Au Yémen, une trêve à reconduire dans l'interminable attente de la paix

  • Soutenus par l'Iran, les rebelles Houthis ont pris le contrôle d'une grande partie du Yémen dans une guerre acharnée contre les forces du gouvernement
  • Les trêves sont loin d'avoir tout réglé, en particulier à Taëz, la grande ville du sud-ouest contrôlée par le gouvernement mais assiégée par les rebelles

SANAA: Loujain al-Ouazir travaille depuis trois ans sur son projet d'élevage de chèvres et de volailles à Sanaa, mais il n'a vu le jour que ces derniers mois, à la faveur d'une trêve temporaire dans la guerre qui ravage le Yémen depuis huit ans.

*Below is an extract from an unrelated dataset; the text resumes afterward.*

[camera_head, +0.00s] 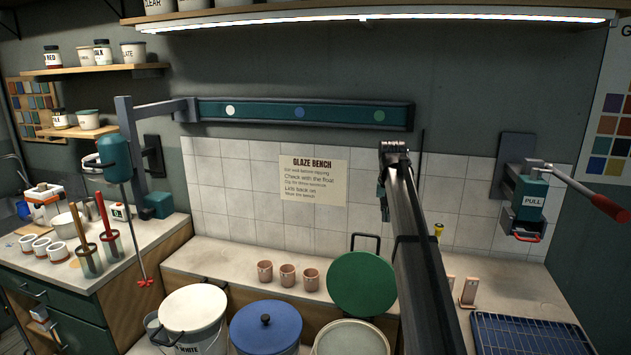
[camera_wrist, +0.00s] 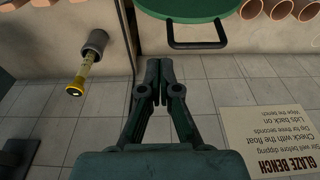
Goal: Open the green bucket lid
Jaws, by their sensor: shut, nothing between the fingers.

Jeune diplômée de la faculté d'agriculture, elle nourrit avec attention ses animaux puis trait les chèvres dans une petite ferme établie sur le toit de sa maison, l'une des bâtisses antiques qui ont fait la renommée mondiale de la capitale, tenue par les rebelles Houthis depuis 2014.

Soutenu par l'Iran, ce mouvement a pris le contrôle d'une grande partie du Yémen dans une guerre acharnée contre les forces du gouvernement.

"Grâce à la trêve, les prix des aliments pour animaux et ceux de l'essence ont baissé. Et c'est plus facile de faire venir des aliments et des chèvres d'autres régions", dit à l'AFP Loujain al-Ouazir.

Selon elle, la cessation relative des violences, et notamment des bombardements, a instauré un environnement plus sûr pour son activité, qui consiste principalement en la vente de lait et d'oeufs via les réseaux sociaux.

"J'espère que la trêve continuera jusqu'à ce que la guerre s'arrête complètement pour qu'on puisse poursuivre nos petits projets", confie la jeune femme, disant rêver d'une ferme "au sol et pas sur le toit de la maison".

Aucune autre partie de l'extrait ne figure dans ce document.